Set exercise: Copy out all of the material, matching it word for word.

Data provided:
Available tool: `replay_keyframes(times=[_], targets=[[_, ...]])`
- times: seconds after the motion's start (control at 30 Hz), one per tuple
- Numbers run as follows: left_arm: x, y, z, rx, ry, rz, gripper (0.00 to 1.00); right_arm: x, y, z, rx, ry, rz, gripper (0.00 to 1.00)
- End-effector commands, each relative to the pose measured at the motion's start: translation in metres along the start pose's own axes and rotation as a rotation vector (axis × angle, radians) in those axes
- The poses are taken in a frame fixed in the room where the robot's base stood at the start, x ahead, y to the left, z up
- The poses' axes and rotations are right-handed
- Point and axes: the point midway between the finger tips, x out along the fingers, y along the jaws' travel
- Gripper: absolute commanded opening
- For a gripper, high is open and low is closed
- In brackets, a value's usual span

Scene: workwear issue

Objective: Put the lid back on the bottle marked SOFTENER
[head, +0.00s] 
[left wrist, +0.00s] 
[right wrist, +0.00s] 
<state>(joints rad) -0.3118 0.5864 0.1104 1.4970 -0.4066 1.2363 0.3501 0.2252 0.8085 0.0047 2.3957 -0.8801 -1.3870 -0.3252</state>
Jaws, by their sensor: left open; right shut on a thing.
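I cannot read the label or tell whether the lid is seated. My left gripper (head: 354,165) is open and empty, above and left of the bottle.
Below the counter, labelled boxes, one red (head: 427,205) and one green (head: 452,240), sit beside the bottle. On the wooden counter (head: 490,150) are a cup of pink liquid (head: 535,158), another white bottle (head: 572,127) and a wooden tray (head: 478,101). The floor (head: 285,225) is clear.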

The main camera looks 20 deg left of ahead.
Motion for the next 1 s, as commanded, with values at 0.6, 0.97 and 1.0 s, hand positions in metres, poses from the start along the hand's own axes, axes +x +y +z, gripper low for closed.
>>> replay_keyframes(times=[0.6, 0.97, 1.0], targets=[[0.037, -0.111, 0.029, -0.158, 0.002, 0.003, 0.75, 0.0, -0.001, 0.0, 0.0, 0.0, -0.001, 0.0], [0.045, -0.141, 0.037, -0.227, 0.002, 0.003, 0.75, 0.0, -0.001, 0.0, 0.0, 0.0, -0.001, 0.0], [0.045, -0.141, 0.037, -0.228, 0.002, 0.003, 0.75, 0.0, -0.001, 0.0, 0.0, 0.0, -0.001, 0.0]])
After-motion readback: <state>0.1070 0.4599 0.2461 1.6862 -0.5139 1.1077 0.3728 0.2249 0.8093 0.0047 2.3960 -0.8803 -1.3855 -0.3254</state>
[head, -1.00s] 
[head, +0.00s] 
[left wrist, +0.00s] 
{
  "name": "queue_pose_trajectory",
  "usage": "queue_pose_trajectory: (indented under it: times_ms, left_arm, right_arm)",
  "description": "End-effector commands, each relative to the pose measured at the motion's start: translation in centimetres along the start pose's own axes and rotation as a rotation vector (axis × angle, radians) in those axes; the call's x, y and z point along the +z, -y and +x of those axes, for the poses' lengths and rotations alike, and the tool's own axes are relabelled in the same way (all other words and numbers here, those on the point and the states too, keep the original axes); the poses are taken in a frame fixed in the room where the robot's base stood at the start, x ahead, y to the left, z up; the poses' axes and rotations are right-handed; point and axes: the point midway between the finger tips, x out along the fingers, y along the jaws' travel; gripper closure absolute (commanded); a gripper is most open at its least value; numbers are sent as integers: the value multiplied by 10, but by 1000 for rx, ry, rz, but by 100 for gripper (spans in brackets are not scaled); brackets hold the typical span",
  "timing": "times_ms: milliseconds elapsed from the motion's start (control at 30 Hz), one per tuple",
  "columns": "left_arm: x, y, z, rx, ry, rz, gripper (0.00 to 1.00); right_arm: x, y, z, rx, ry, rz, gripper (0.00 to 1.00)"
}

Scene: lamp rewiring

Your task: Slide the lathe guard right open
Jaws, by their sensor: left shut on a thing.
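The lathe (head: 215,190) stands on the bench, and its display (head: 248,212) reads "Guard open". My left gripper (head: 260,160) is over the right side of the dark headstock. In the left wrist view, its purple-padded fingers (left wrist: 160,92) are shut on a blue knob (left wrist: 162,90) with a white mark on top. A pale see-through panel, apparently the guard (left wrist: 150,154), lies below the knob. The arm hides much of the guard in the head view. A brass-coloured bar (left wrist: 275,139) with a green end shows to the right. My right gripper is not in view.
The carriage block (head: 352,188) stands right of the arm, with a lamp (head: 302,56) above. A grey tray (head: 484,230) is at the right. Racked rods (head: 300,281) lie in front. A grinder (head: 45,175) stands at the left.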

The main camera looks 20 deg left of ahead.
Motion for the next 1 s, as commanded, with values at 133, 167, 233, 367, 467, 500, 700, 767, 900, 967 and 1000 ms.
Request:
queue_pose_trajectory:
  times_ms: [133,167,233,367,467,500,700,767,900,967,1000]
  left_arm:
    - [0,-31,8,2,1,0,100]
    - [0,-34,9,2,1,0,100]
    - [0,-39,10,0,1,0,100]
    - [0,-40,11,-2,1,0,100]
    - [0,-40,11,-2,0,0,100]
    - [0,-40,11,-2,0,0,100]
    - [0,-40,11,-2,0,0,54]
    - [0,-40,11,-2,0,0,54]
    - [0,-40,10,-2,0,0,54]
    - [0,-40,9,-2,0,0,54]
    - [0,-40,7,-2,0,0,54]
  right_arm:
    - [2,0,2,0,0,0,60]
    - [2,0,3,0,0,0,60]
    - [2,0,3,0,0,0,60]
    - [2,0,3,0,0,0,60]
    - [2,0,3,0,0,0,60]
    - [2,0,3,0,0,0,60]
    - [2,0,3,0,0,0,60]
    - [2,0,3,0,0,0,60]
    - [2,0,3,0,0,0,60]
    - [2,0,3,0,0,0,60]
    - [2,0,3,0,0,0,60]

Right answer:
Available tool: `replay_keyframes(times=[_], targets=[[_, ...]])`
- times: seconds after the motion's start (control at 30 Hz), one per tuple
- Numbers run as follows: left_arm: x, y, z, rx, ry, rz, gripper (0.00 to 1.00); right_arm: x, y, z, rx, ry, rz, gripper (0.00 to 1.00)
- End-effector commands, each relative to the pose measured at the motion's start: translation in metres along the start pose's own axes and rotation as a rotation vector (axis × angle, radians) in those axes
- The poses are taken in a frame fixed in the room where the robot's base stood at the start, x ahead, y to the left, z up
- The poses' axes and rotations are right-handed
- Point and axes: the point midway between the finger tips, x out along the fingers, y along the jaws' travel
- Gripper: absolute commanded opening
- For a gripper, high is open and low is closed
- In brackets, a value's usual span

Scene: workwear issue

Objective: Put the lid back on the bottle marked SOFTENER
[head, +0.00s] 
[left wrist, +0.00s] 
[right wrist, +0.00s] 
<state>(joints rad) -0.3118 0.5864 0.1104 1.4970 -0.4066 1.2363 0.3501 0.2252 0.8085 0.0047 2.3957 -0.8801 -1.3870 -0.3252</state>
Jaws, by their sensor: left open; right shut on a thing.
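I cannot read the label or tell whether the lid is seated. My left gripper (head: 354,165) is open and empty, above and left of the bottle.
Below the counter, labelled boxes, one red (head: 427,205) and one green (head: 452,240), sit beside the bottle. On the wooden counter (head: 490,150) are a cup of pink liquid (head: 535,158), another white bottle (head: 572,127) and a wooden tray (head: 478,101). The floor (head: 285,225) is clear.

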The main camera looks 20 deg left of ahead.
Motion for the next 1 s, as commanded, with values at 0.6, 0.97 and 1.0 s, hand positions in metres, poses from the start along the hand's own axes, axes +x +y +z, gripper low for closed.
>>> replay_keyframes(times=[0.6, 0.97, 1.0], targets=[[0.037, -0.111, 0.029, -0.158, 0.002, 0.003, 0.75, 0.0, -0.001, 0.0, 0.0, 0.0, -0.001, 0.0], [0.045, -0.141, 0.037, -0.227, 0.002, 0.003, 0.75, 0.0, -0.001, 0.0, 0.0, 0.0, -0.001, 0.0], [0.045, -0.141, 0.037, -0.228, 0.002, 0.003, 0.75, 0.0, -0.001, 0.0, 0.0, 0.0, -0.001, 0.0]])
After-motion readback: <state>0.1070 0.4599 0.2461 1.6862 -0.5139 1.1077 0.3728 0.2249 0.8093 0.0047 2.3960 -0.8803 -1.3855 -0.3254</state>
[head, -1.00s] 
[head, +0.00s] 
[left wrist, +0.00s] 
{
  "name": "queue_pose_trajectory",
  "usage": "queue_pose_trajectory: (indented under it: times_ms, left_arm, right_arm)",
  "description": "End-effector commands, each relative to the pose measured at the motion's start: translation in centimetres along the start pose's own axes and rotation as a rotation vector (axis × angle, radians) in those axes; the call's x, y and z point along the +z, -y and +x of those axes, for the poses' lengths and rotations alike, and the tool's own axes are relabelled in the same way (all other words and numbers here, those on the point and the states too, keep the original axes); the poses are taken in a frame fixed in the room where the robot's base stood at the start, x ahead, y to the left, z up; the poses' axes and rotations are right-handed; point and axes: the point midway between the finger tips, x out along the fingers, y along the jaws' travel; gripper closure absolute (commanded); a gripper is most open at its least value; numbers are sent as integers: the value multiplied by 10, but by 1000 for rx, ry, rz, but by 100 for gripper (spans in brackets are not scaled); brackets hold the typical span",
  "timing": "times_ms: milliseconds elapsed from the motion's start (control at 30 Hz), one per tuple",
  "columns": "left_arm: x, y, z, rx, ry, rz, gripper (0.00 to 1.00); right_arm: x, y, z, rx, ry, rz, gripper (0.00 to 1.00)"
}

Scene: lamp rewiring

Your task: Slide the lathe guard right open
Jaws, by their sensor: left shut on a thing.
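The lathe (head: 215,190) stands on the bench, and its display (head: 248,212) reads "Guard open". My left gripper (head: 260,160) is over the right side of the dark headstock. In the left wrist view, its purple-padded fingers (left wrist: 160,92) are shut on a blue knob (left wrist: 162,90) with a white mark on top. A pale see-through panel, apparently the guard (left wrist: 150,154), lies below the knob. The arm hides much of the guard in the head view. A brass-coloured bar (left wrist: 275,139) with a green end shows to the right. My right gripper is not in view.
The carriage block (head: 352,188) stands right of the arm, with a lamp (head: 302,56) above. A grey tray (head: 484,230) is at the right. Racked rods (head: 300,281) lie in front. A grinder (head: 45,175) stands at the left.

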The main camera looks 20 deg left of ahead.
Motion for the next 1 s, as commanded, with values at 133, 167, 233, 367, 467, 500, 700, 767, 900, 967 and 1000 ms.
Request:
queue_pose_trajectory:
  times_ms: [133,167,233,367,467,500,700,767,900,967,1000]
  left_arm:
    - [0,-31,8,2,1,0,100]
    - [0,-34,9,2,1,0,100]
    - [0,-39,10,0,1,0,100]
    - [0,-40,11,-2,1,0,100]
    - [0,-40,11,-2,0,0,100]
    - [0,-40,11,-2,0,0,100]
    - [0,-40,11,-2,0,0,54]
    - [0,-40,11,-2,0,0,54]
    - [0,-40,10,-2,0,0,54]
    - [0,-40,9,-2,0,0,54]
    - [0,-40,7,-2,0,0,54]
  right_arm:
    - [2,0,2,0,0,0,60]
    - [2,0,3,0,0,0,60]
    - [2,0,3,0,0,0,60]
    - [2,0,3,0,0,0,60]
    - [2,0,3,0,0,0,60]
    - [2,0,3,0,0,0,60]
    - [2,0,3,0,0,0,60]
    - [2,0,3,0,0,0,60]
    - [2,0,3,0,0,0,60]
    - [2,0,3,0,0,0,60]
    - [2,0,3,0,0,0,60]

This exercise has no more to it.